• What you will do
Word for word, print each line of the listing below; pictures stay out.
==================================================
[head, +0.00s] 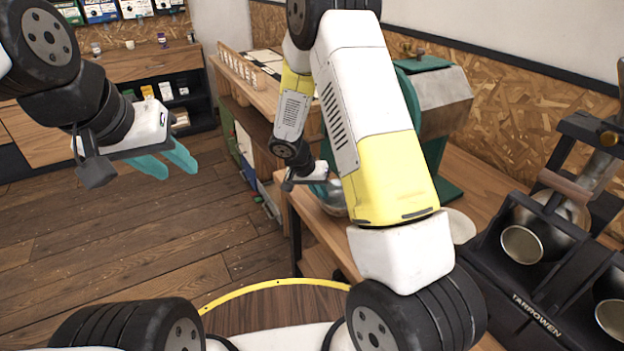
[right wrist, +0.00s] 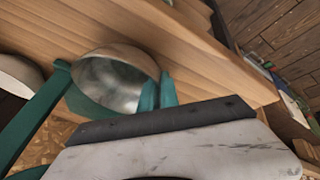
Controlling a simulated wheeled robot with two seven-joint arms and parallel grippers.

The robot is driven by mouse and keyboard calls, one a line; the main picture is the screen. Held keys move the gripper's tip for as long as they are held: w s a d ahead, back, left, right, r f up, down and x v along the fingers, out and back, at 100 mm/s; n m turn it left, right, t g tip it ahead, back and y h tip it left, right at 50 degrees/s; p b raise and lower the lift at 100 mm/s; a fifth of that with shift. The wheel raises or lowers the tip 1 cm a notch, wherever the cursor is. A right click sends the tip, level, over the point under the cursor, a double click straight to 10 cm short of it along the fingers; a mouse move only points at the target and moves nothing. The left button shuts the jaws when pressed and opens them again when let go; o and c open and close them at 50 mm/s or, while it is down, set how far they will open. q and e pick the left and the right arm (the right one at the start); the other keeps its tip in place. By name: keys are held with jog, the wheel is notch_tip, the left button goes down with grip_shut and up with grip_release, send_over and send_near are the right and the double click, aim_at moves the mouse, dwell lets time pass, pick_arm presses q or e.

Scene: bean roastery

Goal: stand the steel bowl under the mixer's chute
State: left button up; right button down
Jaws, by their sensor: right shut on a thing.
==================================================
• Task output
[head, +0.00s] 
[right wrist, +0.00s] 
Controlling a simulated wheeled robot with two seven-joint arms and parallel grippers.

The robot is driven by mouse and keyboard calls, one a line; the main picture is the screen. Held keys move the gripper's tip for as long as they are held: w s a d ahead, back, left, right, r f up, down and x v along the fingers, out and back, at 100 mm/s; n m turn it left, right, t g tip it ahead, back and y h tip it left, right at 50 degrees/s; p b raise and lower the lift at 100 mm/s; a fifth of that with shift. The wheel raises or lowers the tip 1 cm a notch, wherever the cursor is. A right click sends the tip, level, over the point under the cursor, a double click straight to 10 cm short of it along the fingers; a mouse move only points at the target and moves nothing. The left button shuts the jaws when pressed and opens them again when let go; o and c open and close them at 50 mm/s or, while it is down, set how far they will open. q and e pick the left and the right arm (the right one at the start); the other keeps its tip in place. By name: keys are held with jog, the wheel is notch_tip, the left button goes down with grip_shut and up with grip_release, send_over and send_near are the right and the double click, aim_at moves the mouse, dwell lets time pass, pick_arm presses q or e.

Scene: bean roastery

Goal: stand the steel bowl under the mixer's chute
State: left button up; right button down
Jaws, by their sensor: right shut on a thing.

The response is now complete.